TASK BRIEF: Within the material below, transcribe exactly the lines from the one holding "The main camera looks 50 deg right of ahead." through the one holding "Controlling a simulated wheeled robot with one", keeping both ends and skipping the rest.

EXERCISE INPUTS:
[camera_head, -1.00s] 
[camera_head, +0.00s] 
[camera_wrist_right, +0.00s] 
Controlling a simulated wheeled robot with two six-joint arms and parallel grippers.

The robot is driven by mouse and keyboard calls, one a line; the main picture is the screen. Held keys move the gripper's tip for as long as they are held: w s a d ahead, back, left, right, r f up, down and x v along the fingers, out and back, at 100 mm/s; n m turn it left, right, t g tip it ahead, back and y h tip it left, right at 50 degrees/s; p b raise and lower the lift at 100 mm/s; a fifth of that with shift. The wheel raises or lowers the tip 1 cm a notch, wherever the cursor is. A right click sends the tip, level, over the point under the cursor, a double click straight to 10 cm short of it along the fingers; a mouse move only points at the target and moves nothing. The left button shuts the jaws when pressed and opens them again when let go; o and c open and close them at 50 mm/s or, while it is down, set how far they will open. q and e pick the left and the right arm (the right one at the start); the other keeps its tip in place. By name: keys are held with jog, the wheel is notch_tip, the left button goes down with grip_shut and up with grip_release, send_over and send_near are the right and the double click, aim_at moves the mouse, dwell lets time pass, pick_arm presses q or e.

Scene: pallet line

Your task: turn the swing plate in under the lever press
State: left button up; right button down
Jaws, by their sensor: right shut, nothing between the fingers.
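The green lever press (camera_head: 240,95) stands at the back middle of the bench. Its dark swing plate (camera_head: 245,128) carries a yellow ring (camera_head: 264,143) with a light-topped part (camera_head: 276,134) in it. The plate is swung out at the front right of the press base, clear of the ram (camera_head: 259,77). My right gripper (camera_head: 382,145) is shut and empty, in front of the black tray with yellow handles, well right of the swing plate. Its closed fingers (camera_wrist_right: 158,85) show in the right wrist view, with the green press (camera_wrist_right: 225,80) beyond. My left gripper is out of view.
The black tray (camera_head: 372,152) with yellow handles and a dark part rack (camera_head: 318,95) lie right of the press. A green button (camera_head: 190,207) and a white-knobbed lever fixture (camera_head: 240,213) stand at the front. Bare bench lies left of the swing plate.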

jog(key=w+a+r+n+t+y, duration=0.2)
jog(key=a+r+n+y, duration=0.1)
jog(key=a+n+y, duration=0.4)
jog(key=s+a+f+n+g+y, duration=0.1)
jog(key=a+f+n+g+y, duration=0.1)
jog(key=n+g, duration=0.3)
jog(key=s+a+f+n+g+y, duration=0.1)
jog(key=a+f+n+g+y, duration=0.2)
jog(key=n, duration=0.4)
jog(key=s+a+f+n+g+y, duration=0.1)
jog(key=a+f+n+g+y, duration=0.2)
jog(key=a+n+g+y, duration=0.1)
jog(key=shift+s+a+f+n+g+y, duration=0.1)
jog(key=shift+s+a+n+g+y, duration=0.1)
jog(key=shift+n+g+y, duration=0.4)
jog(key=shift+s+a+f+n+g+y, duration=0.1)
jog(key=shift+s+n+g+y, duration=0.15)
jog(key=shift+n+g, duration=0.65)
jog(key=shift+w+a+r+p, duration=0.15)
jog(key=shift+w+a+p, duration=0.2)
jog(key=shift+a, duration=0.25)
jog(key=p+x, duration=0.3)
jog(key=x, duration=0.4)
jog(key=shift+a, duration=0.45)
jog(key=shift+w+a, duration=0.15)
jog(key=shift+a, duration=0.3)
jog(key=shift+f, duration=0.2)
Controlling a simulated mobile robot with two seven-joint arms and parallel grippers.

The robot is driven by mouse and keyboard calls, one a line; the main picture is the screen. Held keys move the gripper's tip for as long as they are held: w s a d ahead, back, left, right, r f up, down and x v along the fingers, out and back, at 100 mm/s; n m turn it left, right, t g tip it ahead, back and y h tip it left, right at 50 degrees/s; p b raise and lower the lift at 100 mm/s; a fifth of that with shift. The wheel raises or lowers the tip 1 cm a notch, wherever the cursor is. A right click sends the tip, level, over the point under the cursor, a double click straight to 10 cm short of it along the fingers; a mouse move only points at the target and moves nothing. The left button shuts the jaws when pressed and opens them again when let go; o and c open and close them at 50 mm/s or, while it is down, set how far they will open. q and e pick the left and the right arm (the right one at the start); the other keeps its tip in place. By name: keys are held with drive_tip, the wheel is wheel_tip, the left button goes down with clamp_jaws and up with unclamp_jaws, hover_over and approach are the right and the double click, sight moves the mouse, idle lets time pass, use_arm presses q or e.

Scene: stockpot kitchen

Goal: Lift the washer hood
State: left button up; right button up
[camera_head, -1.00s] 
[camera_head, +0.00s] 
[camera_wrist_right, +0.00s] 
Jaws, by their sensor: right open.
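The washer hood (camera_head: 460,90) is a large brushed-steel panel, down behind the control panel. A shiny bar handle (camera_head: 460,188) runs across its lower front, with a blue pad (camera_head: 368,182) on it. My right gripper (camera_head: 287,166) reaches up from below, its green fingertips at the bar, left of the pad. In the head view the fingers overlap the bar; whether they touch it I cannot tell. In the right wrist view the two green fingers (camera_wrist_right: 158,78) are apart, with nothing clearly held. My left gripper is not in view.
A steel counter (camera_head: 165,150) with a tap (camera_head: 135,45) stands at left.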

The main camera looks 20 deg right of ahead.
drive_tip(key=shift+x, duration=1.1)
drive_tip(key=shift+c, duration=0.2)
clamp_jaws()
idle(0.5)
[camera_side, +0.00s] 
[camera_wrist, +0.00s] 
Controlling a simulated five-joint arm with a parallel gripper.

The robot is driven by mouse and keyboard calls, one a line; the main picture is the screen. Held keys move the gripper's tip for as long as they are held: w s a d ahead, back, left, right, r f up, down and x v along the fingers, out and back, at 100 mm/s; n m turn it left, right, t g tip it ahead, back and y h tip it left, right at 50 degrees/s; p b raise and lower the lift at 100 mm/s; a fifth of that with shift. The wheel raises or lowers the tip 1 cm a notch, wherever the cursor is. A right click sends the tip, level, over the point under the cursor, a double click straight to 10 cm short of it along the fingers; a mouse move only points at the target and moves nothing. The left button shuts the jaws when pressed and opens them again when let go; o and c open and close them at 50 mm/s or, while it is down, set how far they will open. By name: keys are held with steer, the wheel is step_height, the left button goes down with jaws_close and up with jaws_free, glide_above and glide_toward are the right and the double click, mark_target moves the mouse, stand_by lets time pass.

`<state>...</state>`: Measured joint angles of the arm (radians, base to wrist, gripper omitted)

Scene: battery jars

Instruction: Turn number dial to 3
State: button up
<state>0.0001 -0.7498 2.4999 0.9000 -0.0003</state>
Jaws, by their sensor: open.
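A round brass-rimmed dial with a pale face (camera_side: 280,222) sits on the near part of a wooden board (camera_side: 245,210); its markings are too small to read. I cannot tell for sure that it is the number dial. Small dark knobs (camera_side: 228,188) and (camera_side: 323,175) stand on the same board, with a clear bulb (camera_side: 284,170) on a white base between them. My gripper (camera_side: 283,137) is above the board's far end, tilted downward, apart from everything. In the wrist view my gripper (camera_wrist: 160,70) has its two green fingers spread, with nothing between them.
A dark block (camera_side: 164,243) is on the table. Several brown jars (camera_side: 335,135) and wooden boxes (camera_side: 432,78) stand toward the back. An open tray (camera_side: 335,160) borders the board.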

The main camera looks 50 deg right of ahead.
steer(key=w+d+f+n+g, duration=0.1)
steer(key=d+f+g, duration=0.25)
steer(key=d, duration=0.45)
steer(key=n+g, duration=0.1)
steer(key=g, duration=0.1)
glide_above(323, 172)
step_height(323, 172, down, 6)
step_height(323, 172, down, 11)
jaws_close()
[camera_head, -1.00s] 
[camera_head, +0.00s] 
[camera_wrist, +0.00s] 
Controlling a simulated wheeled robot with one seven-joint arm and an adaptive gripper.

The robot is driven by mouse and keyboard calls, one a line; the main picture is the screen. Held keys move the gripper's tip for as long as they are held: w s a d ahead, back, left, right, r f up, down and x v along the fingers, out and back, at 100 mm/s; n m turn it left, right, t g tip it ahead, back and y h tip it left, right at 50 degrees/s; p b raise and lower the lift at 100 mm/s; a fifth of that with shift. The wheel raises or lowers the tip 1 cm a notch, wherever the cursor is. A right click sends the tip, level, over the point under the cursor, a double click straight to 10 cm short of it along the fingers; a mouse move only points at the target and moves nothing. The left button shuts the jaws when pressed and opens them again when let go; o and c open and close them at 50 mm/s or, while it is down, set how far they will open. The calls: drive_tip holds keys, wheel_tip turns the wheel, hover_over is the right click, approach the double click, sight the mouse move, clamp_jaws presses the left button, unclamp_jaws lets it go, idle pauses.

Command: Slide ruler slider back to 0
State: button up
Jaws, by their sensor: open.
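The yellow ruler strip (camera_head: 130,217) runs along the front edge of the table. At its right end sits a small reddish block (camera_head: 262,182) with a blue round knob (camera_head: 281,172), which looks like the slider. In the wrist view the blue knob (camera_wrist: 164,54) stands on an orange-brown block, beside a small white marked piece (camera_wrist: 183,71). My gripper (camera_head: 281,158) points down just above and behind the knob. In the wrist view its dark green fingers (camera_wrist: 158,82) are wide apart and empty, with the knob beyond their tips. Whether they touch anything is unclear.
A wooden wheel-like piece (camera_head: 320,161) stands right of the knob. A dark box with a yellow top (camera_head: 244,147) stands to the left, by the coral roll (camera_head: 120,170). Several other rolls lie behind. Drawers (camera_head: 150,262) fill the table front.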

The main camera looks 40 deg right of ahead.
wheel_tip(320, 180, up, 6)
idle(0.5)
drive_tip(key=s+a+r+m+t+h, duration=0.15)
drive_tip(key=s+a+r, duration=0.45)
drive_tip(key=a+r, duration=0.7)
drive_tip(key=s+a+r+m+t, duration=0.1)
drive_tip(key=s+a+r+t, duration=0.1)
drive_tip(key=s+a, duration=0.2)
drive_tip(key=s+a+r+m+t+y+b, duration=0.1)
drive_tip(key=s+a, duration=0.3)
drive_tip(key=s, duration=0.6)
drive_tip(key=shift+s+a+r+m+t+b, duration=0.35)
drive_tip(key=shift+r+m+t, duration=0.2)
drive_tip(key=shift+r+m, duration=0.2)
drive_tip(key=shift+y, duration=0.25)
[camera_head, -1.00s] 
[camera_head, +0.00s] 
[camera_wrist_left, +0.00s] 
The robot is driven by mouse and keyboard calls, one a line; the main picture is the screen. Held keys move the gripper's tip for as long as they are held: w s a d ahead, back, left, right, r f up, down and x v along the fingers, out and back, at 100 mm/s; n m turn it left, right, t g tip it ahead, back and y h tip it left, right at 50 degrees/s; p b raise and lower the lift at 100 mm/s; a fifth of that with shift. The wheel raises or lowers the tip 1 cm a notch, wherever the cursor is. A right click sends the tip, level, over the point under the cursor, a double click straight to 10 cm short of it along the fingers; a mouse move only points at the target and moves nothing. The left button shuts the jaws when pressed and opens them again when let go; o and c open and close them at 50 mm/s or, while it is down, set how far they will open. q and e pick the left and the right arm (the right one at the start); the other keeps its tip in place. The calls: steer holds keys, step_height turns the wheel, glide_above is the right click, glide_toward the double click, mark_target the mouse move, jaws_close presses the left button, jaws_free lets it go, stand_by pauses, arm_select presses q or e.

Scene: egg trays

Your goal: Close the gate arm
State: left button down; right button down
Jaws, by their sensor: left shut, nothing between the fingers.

SOLUTION FOR THIS PROBLEM:
The main camera looks 50 deg right of ahead.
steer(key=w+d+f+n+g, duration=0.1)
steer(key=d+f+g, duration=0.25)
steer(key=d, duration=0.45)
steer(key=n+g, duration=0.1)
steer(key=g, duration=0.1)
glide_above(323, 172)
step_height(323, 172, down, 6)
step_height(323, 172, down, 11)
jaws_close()
[camera_head, -1.00s] 
[camera_head, +0.00s] 
[camera_wrist, +0.00s] 
Controlling a simulated wheeled robot with one seven-joint arm and an adaptive gripper.

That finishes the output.